In May it was disclosed that Serco could be among companies to take over the running of privatised children’s social services, including child protection, under proposals being considered by Michael Gove’s Department for Education.
Outsourcing companies like Serco, G4S, Capita and Virgin Care, are completely unaccountable. These companies run public services like schools, nuclear weapons and other military facilities, prisons, ambulances and the government’s Work Programme for the unemployed, for a profit, not for the benefit of the community as a whole.
The solution
We need a labour movement campaign, led by those unions and activists already campaigning against privatisation, to kick private firms out of our public services and bring them back under public control. Only then will we be able to hold those providing the services to account and ensure not just adequate but high quality.
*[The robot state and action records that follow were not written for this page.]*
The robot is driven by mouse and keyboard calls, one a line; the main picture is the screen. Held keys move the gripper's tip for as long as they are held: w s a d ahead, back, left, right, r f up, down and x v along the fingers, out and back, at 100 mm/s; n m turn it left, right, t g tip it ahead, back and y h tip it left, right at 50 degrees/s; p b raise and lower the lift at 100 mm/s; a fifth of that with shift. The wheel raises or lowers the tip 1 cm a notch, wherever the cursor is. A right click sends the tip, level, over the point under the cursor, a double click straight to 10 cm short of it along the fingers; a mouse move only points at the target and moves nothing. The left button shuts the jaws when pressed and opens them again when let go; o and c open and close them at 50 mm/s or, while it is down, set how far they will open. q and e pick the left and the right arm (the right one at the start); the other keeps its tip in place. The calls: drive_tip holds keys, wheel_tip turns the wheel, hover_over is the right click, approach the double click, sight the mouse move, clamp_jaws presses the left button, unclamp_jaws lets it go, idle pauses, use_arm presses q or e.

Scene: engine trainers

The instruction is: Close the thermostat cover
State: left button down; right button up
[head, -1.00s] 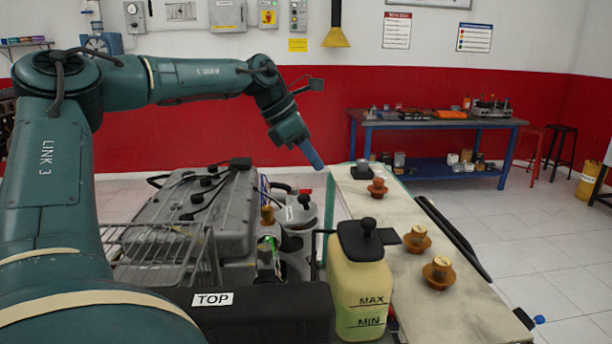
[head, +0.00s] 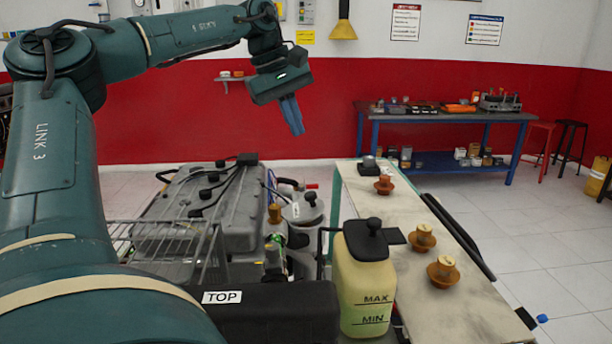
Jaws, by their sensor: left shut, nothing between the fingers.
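A grey rounded housing with a black knob on top (head: 307,208) stands at the right side of the engine in the head view. It may be the thermostat housing, but whether its cover is open or closed cannot be told from here. My left gripper (head: 293,118) is up in the air above and behind the engine, clear of the housing. Its blue fingers are shut, empty and point down. My right gripper is out of view.
The grey engine (head: 205,205) has a wire rack (head: 180,250) before it. A yellowish MAX/MIN tank (head: 362,285) stands in front of the housing. A pale board (head: 470,315) to the right bears several orange-brown parts. A blue workbench (head: 445,117) stands behind.

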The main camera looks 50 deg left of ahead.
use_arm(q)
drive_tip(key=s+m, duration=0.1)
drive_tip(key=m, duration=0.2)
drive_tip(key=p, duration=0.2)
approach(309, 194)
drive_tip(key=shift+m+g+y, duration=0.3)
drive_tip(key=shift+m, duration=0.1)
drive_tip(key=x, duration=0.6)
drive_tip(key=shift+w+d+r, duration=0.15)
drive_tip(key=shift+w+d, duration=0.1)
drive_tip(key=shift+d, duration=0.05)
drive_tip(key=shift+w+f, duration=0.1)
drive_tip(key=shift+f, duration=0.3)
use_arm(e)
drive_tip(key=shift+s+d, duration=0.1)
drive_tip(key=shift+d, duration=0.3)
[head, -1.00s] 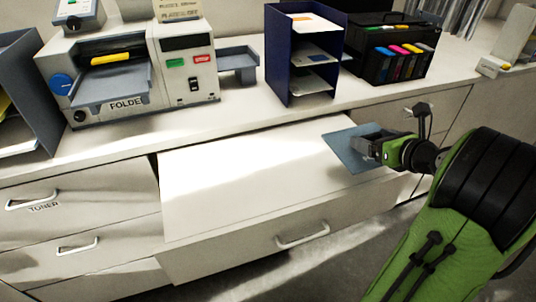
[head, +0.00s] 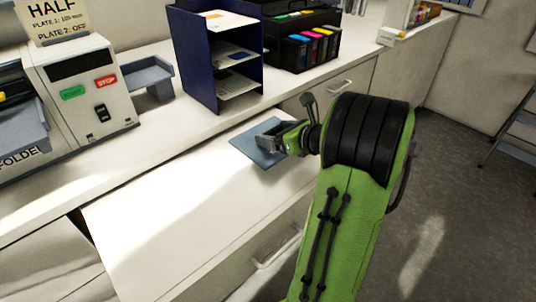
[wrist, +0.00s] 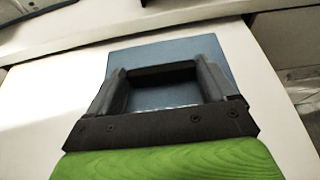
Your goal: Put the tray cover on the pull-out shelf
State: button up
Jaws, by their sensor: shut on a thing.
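The tray cover (head: 253,148) is a flat, blue-grey rectangular panel. It also shows in the wrist view (wrist: 165,54), reaching out beyond my fingers. My gripper (head: 272,141) is shut on the cover's near right part; in the wrist view the gripper (wrist: 165,82) hides part of the panel. The cover is at the far right part of the white pull-out shelf (head: 170,220), over its surface. I cannot tell whether it touches the shelf or hangs just above it. The shelf stands pulled out from the cabinet below the counter.
A folding machine (head: 83,95), a dark blue paper sorter (head: 213,65) and a black printer with coloured cartridges (head: 305,48) stand on the counter. The shelf's middle and left are bare. Open floor (head: 450,200) lies at the right.

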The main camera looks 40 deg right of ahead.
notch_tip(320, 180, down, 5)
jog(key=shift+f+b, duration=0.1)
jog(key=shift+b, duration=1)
But the campaign must also take up the rights of asylum seekers and immigrants. It must fight to close all immigration deportation centres and to open up our borders. Serco, which operates in 30 countries, is a perfect example of how money can move around the world with no borders stopping the capitalists from reaping profits. Why shouldn’t people be able to move with the same freedom?
Some trade unions are already committed to a No Borders position, but they must be able to back this up with real action. But this will also mean tackling the lies about asylum and immigration that have been spread by all the main parties. The immigration crackdown, which they have all backed, has made the situation worse, increasing the desperation of the women – and men – caught up in Britain’s punitive asylum system.